Welcome to Hollywood |
directed by Tony Markes
& Adam Rifkin
Fresh from a rousing success in a Chicago production of Charlie and the Chocolate Factory, actor Anton Markwell (Tony Markes) arrives in Hollywood sans agent, sans movie deals ... and, unfortunately, sans much talent. He, of course, doesn't know this. He's a firm believer in the school of thought that, if you try hard enough, you can become famous.
Producer/director Adam Rifkin is convinced of that, too. So he sets out to make a documentary charting Markwell's rise to stardom.
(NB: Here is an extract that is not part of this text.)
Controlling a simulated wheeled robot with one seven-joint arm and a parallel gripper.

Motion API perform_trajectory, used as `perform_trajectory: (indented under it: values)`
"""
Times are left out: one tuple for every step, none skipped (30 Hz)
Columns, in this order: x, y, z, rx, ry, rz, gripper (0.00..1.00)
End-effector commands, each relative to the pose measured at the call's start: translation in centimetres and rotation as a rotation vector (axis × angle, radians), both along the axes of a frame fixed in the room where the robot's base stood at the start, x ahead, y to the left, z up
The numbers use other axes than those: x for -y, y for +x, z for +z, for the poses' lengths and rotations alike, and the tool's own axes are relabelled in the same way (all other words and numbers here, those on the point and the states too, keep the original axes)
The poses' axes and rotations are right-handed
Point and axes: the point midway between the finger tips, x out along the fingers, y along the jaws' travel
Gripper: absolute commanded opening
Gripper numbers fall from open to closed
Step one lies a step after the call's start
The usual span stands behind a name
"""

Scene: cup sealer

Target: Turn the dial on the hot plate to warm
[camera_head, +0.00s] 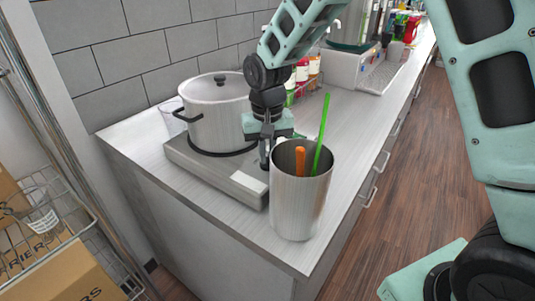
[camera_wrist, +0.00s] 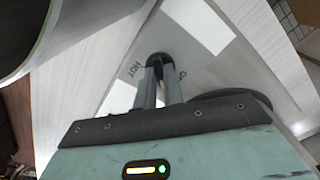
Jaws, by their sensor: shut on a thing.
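The hot plate (camera_head: 213,178) is a flat grey metal unit on the counter, with a large lidded pot (camera_head: 212,118) standing on it. My gripper (camera_head: 264,160) reaches down to its front right part. In the wrist view, the two fingers of my gripper (camera_wrist: 157,72) are closed around a small round black dial (camera_wrist: 158,57) on the hot plate's face (camera_wrist: 190,62). The label HOT is printed left of the dial, and another label, partly hidden, is right of it. The dial's pointer cannot be made out. The head view hides the dial behind my gripper and the metal container.
A tall metal container (camera_head: 296,208) with green and orange sticks stands close in front of my gripper. A clear cup (camera_head: 172,120) is left of the pot. Bottles (camera_head: 302,75) stand behind my wrist. Bare counter (camera_head: 345,115) lies to the right.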

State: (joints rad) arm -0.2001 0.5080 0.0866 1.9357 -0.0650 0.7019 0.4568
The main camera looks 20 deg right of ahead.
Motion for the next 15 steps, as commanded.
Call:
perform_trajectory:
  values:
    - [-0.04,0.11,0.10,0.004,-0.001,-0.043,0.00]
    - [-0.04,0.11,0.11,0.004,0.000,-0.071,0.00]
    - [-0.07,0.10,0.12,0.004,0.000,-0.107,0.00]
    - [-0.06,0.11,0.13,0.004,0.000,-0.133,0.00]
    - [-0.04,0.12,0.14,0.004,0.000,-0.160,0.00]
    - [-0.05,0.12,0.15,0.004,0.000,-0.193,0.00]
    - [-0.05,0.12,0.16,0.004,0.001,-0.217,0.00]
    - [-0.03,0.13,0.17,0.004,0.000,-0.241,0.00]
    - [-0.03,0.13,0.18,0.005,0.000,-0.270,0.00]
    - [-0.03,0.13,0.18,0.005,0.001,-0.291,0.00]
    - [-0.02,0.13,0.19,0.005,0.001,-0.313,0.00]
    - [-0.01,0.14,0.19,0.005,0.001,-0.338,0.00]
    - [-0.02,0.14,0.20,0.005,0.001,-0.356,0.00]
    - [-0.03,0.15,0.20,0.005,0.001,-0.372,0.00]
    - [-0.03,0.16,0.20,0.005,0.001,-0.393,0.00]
Those opening hopes of Welcome to Hollywood, a mockumentary written and directed by Rifken and Markes, soon deteriorate, despite their best efforts at auditioning prospective actors to follow around, at renaming Markwell to a more marquee-friendly Nick Decker, at introducing him to agents and producers, at finding him a famous girlfriend to garner publicity. It's all in the same vein as This is Spinal Tap, and, while not nearly as much fun, it has its moments.
Spinal Tap was wonderful because those musicians were oblivious to their obliviousness. They truly thought they were the next rock gods.
Nick Decker thinks he can make it, but, as played by Markes, he doesn't have the same bluster, the same ego, that made Spinal Tap outrageous. He's slow, he's dense and, while that fits the character, it makes caring what happens to him doubly difficult.
Hollywood, as put forth by Markes and Rifkin, is the kind of place where perception is everything, especially when no one has any preconceived notions of what to expect from you. Decker is prepped and primped by Rifkin, taken under his wing and tugged out into the real-life paparazzi cameras.
There, he's encouraged to accost Laurence Fishburne on the Academy Awards carpet to improvise a scene that will be used in his audition reel. He has a party thrown in his honor at Sundance Film Festival, and he's sent on auditions. Rifkin's desperately hoping to chart Decker's ascent into Tom Cruise's realm, but it's soon obvious that the actor he's chosen just doesn't have what it takes.
So, in true Hollywood fashion, if talent isn't enough, try publicity. Rifkin hires Angie Everhart (Sylvester Stallone's ex) to play Decker's girlfriend in the "documentary." She's recently married, so soon everyone in Hollywood wants to know who Angie's new mystery man is.
As Decker's life spirals into one humiliation after another, Rifkin's associates urge him to pull the documentary's plug. He has another project in the wings -- a movie called Denial, (Rifkin's next project in real life, as well) -- and he eventually abandons Decker's plot line for a more profitable one.
There are some wonderful moments in Welcome to Hollywood: An audition for Baywatch forces Decker to strip down to his undies and run in slow motion, just like they do on the show. At the printer's to pick up his new headshots, Nick Decker instead gets 1,000 black-and-whites with "Dick Necker" printed boldly across the bottom.
And he admits to Rifkin he wants to be famous so he can have a wax figure of his very own in a museum.
It's all a 90-minute gloss of lightweight fun -- not Spinal Tap but probably a better reflection of true Hollywood than most movies about that town. A bonus is the dozens of cameos, some credited, some not, of Hollywood heavyweights like John Travolta, Cuba Gooding Jr., Halle Berry, Peter Fonda and Salma Hayek.